▶ **Provided data**:
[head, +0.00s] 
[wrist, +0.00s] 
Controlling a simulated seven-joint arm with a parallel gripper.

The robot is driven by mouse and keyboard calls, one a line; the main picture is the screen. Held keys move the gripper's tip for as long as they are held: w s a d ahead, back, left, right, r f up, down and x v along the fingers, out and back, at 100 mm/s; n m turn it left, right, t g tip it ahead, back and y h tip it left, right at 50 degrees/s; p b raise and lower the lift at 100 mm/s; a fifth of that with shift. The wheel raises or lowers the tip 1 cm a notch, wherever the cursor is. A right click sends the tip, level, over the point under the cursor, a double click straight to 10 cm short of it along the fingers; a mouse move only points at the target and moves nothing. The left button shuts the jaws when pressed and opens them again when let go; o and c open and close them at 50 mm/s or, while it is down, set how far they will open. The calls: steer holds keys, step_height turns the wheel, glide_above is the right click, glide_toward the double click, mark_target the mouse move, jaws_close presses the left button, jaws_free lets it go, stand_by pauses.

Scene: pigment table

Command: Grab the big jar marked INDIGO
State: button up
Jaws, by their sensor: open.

▶ **Stated task**:
Restate, word for word and with nothing added, the lines from the first line of the listing through the one where "Controlling a simulated" stands.

▶ **Worked answer**:
[head, +0.00s] 
[wrist, +0.00s] 
Controlling a simulated seven-joint arm with a parallel gripper.

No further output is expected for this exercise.